● Given material:
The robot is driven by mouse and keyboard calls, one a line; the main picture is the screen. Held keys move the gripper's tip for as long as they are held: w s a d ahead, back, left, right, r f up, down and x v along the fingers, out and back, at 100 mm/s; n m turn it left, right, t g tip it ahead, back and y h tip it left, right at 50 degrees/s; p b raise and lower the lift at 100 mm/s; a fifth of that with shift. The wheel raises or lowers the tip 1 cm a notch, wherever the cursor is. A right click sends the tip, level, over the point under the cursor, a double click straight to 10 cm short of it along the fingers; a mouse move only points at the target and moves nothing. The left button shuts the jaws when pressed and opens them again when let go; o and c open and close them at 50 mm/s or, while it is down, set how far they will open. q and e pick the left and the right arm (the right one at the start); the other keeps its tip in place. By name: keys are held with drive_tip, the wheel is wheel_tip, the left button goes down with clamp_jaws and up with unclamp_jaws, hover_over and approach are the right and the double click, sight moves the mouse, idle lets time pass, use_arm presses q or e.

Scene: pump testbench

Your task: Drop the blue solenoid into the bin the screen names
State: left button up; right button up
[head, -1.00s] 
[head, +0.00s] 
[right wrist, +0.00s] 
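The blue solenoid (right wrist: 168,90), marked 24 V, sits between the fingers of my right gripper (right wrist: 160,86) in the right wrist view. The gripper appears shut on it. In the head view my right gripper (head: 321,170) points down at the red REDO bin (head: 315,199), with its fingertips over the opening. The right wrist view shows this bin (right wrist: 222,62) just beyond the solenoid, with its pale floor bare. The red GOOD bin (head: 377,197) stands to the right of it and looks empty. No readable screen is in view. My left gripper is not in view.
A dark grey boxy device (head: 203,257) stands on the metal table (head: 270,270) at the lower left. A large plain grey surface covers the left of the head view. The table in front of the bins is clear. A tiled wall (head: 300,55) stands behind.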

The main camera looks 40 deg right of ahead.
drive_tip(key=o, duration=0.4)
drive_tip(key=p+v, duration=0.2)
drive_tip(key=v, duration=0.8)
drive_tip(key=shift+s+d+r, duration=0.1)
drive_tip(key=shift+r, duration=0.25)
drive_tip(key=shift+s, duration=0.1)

● Short task:
Give back each line above precisely as it stands.

● Worked answer:
The robot is driven by mouse and keyboard calls, one a line; the main picture is the screen. Held keys move the gripper's tip for as long as they are held: w s a d ahead, back, left, right, r f up, down and x v along the fingers, out and back, at 100 mm/s; n m turn it left, right, t g tip it ahead, back and y h tip it left, right at 50 degrees/s; p b raise and lower the lift at 100 mm/s; a fifth of that with shift. The wheel raises or lowers the tip 1 cm a notch, wherever the cursor is. A right click sends the tip, level, over the point under the cursor, a double click straight to 10 cm short of it along the fingers; a mouse move only points at the target and moves nothing. The left button shuts the jaws when pressed and opens them again when let go; o and c open and close them at 50 mm/s or, while it is down, set how far they will open. q and e pick the left and the right arm (the right one at the start); the other keeps its tip in place. By name: keys are held with drive_tip, the wheel is wheel_tip, the left button goes down with clamp_jaws and up with unclamp_jaws, hover_over and approach are the right and the double click, sight moves the mouse, idle lets time pass, use_arm presses q or e.

Scene: pump testbench

Your task: Drop the blue solenoid into the bin the screen names
State: left button up; right button up
[head, -1.00s] 
[head, +0.00s] 
[right wrist, +0.00s] 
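The blue solenoid (right wrist: 168,90), marked 24 V, sits between the fingers of my right gripper (right wrist: 160,86) in the right wrist view. The gripper appears shut on it. In the head view my right gripper (head: 321,170) points down at the red REDO bin (head: 315,199), with its fingertips over the opening. The right wrist view shows this bin (right wrist: 222,62) just beyond the solenoid, with its pale floor bare. The red GOOD bin (head: 377,197) stands to the right of it and looks empty. No readable screen is in view. My left gripper is not in view.
A dark grey boxy device (head: 203,257) stands on the metal table (head: 270,270) at the lower left. A large plain grey surface covers the left of the head view. The table in front of the bins is clear. A tiled wall (head: 300,55) stands behind.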

The main camera looks 40 deg right of ahead.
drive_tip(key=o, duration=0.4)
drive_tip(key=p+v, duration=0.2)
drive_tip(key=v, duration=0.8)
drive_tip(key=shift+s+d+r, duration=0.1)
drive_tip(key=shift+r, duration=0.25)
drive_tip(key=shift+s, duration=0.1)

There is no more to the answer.